#### Task to complete:
Starting at the line that has "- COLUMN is" and stopping after the line that has "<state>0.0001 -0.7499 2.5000", reproduce the listing below exactly; omit everything else.

Start Task inputs

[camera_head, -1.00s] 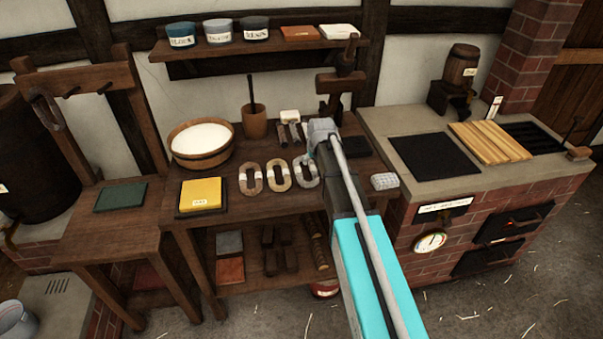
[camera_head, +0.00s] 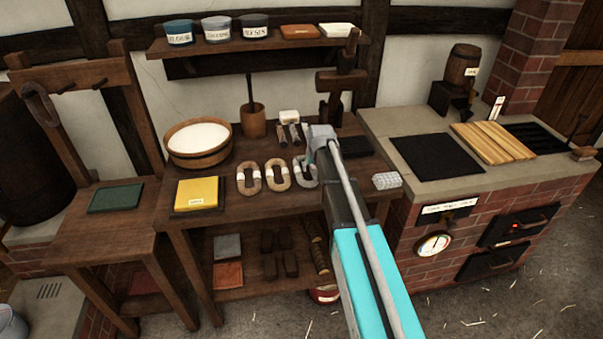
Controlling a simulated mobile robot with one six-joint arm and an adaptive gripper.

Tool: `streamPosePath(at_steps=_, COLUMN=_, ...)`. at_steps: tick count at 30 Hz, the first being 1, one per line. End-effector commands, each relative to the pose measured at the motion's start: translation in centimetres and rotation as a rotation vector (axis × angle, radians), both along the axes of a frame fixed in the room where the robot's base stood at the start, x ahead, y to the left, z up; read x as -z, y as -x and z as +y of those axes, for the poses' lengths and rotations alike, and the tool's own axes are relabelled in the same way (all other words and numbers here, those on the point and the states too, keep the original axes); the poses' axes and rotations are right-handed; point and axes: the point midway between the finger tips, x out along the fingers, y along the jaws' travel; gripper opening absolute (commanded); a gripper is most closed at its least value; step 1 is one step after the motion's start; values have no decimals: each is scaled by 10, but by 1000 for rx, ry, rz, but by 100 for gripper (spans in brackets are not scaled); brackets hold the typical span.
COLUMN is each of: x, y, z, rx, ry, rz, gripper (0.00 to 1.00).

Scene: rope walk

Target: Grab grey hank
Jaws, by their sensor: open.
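Three hanks lie in a row on the wooden workbench (camera_head: 240,213). The grey hank (camera_head: 302,173) is the rightmost, an oval loop with a pale band, and its right side is partly hidden by my gripper and arm. A beige hank (camera_head: 277,174) lies to its left, and a brown hank (camera_head: 248,177) lies further left. My gripper (camera_head: 313,152) is open at the grey hank, over its upper right part. The fingertips are small and partly hidden, so I cannot tell whether they touch it.
A bowl of white stuff (camera_head: 198,143) and a yellow block (camera_head: 197,193) are on the left of the bench. A mortar (camera_head: 253,121) and small tools (camera_head: 282,133) stand behind the hanks. A whitish block (camera_head: 387,181) lies at right, beside the brick stove (camera_head: 480,225).

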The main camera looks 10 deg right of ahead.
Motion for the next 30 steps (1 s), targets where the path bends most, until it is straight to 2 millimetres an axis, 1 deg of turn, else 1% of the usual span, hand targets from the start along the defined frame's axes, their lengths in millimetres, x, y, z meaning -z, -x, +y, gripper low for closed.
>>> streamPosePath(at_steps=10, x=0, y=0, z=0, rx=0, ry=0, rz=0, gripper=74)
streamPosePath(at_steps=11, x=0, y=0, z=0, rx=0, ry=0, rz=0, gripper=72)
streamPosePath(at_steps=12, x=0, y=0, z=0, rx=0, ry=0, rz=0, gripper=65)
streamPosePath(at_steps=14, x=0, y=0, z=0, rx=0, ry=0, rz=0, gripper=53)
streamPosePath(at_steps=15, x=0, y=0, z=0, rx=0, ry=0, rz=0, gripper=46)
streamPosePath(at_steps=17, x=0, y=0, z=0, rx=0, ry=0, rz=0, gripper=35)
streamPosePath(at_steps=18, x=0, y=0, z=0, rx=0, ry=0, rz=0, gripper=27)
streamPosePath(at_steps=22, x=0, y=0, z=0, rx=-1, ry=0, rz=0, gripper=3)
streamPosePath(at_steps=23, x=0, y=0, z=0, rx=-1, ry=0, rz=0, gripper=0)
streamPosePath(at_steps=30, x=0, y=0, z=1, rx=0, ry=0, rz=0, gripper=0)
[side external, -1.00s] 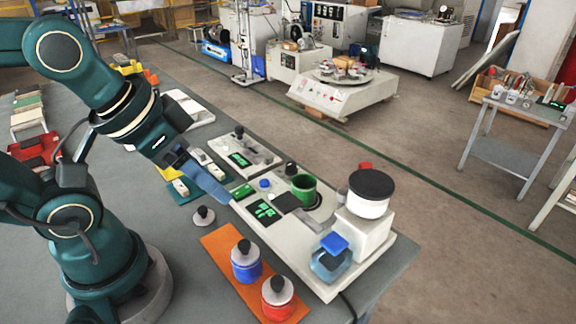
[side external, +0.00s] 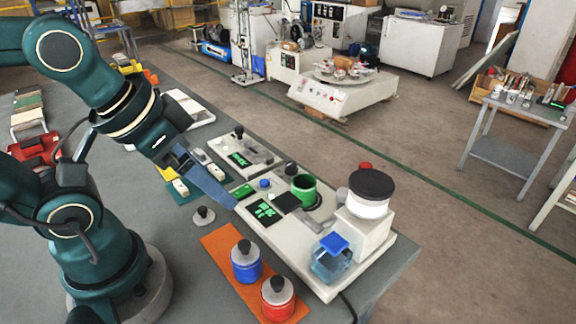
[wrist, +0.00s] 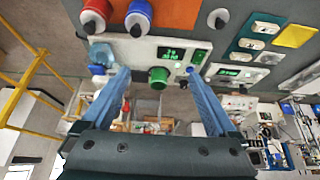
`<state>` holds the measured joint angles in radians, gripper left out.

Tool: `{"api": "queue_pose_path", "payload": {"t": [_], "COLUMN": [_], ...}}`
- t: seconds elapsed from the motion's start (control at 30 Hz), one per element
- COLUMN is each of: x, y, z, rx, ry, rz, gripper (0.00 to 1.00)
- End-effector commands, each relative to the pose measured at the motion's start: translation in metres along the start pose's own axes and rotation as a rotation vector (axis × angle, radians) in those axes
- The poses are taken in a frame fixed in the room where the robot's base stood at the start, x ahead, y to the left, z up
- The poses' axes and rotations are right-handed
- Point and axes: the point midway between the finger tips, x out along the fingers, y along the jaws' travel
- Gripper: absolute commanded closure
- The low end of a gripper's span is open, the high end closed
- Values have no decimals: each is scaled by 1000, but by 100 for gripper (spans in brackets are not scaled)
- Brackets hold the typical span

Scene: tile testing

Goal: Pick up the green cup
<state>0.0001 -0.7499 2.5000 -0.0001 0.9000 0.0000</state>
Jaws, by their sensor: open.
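The green cup (side external: 303,187) stands upright on the large white instrument (side external: 330,278), just behind its dark square pad. It also shows in the wrist view (wrist: 157,72), between and beyond my fingers. My gripper (side external: 228,200) is open and empty, its blue fingers at the left edge of the instrument, apart from the cup. In the wrist view my gripper's two fingers (wrist: 157,70) are spread wide, one on each side of the cup.
An orange mat (side external: 222,240) holds a blue jar (side external: 246,266) and a red jar (side external: 278,300). A black-lidded white container (side external: 370,195) and a blue-topped glass bottle (side external: 332,262) stand right of the cup. A smaller white scale (side external: 262,158) lies behind.

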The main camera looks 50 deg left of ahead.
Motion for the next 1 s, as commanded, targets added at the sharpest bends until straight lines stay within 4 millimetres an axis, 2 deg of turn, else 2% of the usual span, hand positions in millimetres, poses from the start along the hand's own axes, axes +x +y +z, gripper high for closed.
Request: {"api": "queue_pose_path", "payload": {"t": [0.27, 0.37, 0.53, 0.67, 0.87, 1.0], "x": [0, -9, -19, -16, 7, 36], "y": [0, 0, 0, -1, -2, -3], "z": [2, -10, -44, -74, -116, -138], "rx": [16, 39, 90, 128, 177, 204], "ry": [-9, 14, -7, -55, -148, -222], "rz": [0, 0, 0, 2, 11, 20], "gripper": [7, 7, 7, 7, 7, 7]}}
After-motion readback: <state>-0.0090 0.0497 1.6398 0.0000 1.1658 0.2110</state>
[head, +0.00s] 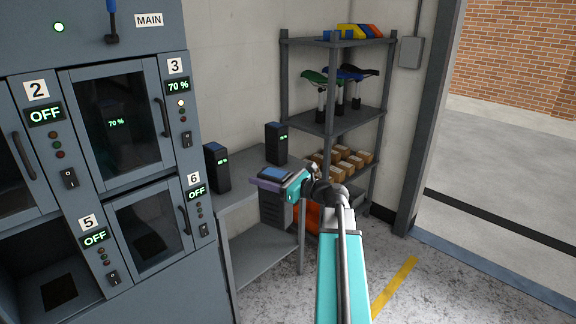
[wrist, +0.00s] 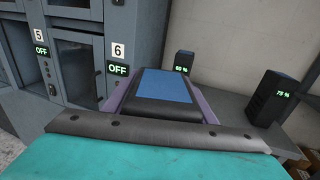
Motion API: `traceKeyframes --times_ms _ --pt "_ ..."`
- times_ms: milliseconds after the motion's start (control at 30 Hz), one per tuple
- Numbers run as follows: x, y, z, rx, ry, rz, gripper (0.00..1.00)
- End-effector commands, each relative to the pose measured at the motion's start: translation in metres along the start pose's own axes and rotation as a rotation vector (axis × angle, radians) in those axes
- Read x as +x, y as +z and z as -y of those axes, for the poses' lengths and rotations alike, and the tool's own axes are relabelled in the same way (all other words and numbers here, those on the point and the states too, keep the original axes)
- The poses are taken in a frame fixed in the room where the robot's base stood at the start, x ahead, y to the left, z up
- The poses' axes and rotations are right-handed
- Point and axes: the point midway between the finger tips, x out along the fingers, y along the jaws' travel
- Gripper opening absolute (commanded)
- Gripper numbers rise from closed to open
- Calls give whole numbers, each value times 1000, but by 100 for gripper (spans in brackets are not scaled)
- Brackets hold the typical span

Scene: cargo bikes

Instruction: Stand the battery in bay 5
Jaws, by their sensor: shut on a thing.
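My gripper (head: 271,182) is shut on a dark battery with a blue top (head: 274,209), held upright in front of the bench. In the wrist view the battery's blue top (wrist: 166,87) lies between the purple fingers of my gripper (wrist: 163,92). Bay 5 (head: 22,262) is at the lower left of the grey cabinet. Its front looks open, with a dark pad on its floor, and its display reads OFF. In the wrist view only the edge of bay 5 shows, beside its label (wrist: 38,35). The battery's lower end is hidden in the wrist view.
Two other batteries, one left (head: 217,168) and one right (head: 277,144), stand on the grey bench (head: 240,190); they read 60% and 75% in the wrist view. Bay 6 (head: 148,235) has a closed glass door. A shelf rack (head: 335,122) stands behind. Open floor lies at right.

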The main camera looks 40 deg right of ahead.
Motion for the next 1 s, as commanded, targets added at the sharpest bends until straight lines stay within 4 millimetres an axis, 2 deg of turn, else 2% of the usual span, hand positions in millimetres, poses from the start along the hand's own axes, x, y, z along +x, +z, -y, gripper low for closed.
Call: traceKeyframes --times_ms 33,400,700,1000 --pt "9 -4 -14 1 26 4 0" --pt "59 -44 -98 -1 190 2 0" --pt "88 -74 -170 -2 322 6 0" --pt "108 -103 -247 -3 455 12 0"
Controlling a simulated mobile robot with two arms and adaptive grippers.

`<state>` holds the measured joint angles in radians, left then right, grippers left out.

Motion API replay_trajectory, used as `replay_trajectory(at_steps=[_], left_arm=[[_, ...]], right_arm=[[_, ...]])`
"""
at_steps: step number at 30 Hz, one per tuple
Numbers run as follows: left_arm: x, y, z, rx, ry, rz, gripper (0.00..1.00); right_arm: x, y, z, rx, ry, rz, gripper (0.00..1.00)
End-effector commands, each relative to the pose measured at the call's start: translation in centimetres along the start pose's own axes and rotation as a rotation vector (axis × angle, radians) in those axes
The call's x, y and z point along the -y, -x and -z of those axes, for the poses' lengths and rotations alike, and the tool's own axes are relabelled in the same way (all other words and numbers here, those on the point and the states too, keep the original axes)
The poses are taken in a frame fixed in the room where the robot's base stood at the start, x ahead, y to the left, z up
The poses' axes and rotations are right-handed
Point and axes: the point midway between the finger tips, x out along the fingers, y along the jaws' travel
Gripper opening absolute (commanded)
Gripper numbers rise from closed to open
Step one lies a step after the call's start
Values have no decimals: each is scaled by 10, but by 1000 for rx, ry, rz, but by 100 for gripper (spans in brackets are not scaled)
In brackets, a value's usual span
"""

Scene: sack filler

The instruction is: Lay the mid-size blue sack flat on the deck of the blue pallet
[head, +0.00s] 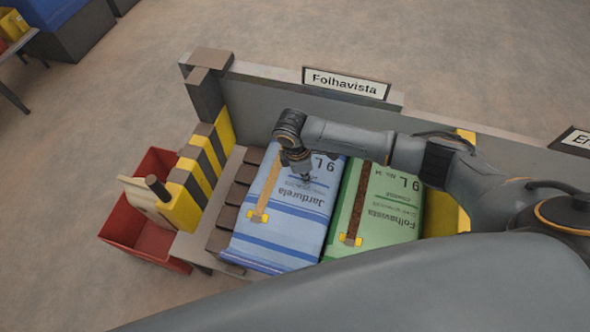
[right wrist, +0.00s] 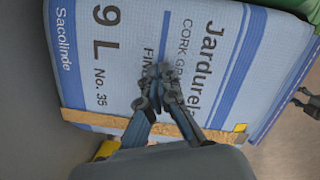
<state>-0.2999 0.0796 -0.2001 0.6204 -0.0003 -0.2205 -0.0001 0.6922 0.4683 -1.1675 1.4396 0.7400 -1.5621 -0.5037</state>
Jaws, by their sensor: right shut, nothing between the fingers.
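The blue sack (head: 276,238), marked Jardurela and 9 L, lies on a bench beside a green sack. It also fills most of the right wrist view (right wrist: 110,75). My right gripper (head: 305,178) is over the upper part of the blue sack, pointing down. In the right wrist view its fingertips (right wrist: 163,75) are together over the printed face, with nothing between them. I cannot tell whether they touch the sack.
The green Folhavista sack (head: 392,205) lies close along the blue sack's right side. A grey back wall (head: 257,95) with signs stands behind.

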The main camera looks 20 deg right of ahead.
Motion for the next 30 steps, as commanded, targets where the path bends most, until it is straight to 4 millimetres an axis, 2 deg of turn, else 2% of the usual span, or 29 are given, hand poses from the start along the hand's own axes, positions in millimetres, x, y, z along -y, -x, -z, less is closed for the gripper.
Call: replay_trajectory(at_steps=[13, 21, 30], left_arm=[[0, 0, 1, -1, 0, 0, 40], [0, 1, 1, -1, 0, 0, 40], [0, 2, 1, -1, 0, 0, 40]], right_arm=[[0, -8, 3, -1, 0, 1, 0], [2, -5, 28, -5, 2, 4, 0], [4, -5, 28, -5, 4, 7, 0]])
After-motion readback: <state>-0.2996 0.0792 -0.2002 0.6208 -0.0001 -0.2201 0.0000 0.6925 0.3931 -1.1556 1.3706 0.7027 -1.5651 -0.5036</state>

End Task inputs

#### Solution:
- COLUMN is each of: x, y, z, rx, ry, rz, gripper (0.00 to 1.00)
- End-effector commands, each relative to the pose measured at the motion's start: translation in metres along the start pose's own axes and rotation as a rotation vector (axis × angle, radians) in those axes
- The poses are taken in a frame fixed in the room where the robot's base stood at the start, x ahead, y to the left, z up
- The poses' axes and rotations are right-handed
- Point and axes: the point midway between the finger tips, x out along the fingers, y along the jaws' travel
- Gripper: absolute commanded closure
- The low end of a gripper's span is open, the high end closed
- Values have no decimals: each is scaled by 1000, but by 100 for gripper (spans in brackets are not scaled)
- Brackets hold the typical span

Scene: tile testing

Goal: Pick up the green cup
<state>0.0001 -0.7499 2.5000 -0.0001 0.9000 0.0000</state>

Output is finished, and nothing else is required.